_Task requirements_.
Print the entire listing. Each line must match the original exactly.

_Stored data_.
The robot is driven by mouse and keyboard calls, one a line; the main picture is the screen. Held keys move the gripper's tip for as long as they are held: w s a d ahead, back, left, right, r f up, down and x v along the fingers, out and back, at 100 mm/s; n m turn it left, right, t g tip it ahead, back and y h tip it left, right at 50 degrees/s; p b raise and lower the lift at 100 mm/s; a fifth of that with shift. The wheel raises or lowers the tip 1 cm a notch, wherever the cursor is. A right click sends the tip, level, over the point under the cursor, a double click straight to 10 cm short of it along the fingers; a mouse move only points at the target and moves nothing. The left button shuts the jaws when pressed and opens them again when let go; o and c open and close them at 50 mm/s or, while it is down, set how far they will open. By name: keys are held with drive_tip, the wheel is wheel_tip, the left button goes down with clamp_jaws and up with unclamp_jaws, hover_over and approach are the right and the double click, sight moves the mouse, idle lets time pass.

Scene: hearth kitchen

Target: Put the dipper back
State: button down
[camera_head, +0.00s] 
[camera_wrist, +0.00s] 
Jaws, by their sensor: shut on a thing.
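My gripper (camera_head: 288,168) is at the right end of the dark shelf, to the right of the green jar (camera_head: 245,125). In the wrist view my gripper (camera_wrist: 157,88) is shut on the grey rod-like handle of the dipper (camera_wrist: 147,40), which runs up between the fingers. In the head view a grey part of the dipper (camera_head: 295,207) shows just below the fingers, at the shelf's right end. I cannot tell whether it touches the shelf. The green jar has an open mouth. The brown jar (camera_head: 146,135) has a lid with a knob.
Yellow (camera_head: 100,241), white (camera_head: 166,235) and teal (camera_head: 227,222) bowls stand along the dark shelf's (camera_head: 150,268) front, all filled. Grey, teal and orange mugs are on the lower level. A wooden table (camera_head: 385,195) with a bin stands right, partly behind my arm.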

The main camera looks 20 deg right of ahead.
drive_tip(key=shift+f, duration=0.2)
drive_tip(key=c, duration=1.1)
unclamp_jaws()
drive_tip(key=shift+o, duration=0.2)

_Task answer_.
The robot is driven by mouse and keyboard calls, one a line; the main picture is the screen. Held keys move the gripper's tip for as long as they are held: w s a d ahead, back, left, right, r f up, down and x v along the fingers, out and back, at 100 mm/s; n m turn it left, right, t g tip it ahead, back and y h tip it left, right at 50 degrees/s; p b raise and lower the lift at 100 mm/s; a fifth of that with shift. The wheel raises or lowers the tip 1 cm a notch, wherever the cursor is. A right click sends the tip, level, over the point under the cursor, a double click straight to 10 cm short of it along the fingers; a mouse move only points at the target and moves nothing. The left button shuts the jaws when pressed and opens them again when let go; o and c open and close them at 50 mm/s or, while it is down, set how far they will open. By name: keys are held with drive_tip, the wheel is wheel_tip, the left button goes down with clamp_jaws and up with unclamp_jaws, hover_over and approach are the right and the double click, sight moves the mouse, idle lets time pass.

Scene: hearth kitchen

Target: Put the dipper back
State: button down
[camera_head, +0.00s] 
[camera_wrist, +0.00s] 
Jaws, by their sensor: shut on a thing.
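My gripper (camera_head: 288,168) is at the right end of the dark shelf, to the right of the green jar (camera_head: 245,125). In the wrist view my gripper (camera_wrist: 157,88) is shut on the grey rod-like handle of the dipper (camera_wrist: 147,40), which runs up between the fingers. In the head view a grey part of the dipper (camera_head: 295,207) shows just below the fingers, at the shelf's right end. I cannot tell whether it touches the shelf. The green jar has an open mouth. The brown jar (camera_head: 146,135) has a lid with a knob.
Yellow (camera_head: 100,241), white (camera_head: 166,235) and teal (camera_head: 227,222) bowls stand along the dark shelf's (camera_head: 150,268) front, all filled. Grey, teal and orange mugs are on the lower level. A wooden table (camera_head: 385,195) with a bin stands right, partly behind my arm.

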The main camera looks 20 deg right of ahead.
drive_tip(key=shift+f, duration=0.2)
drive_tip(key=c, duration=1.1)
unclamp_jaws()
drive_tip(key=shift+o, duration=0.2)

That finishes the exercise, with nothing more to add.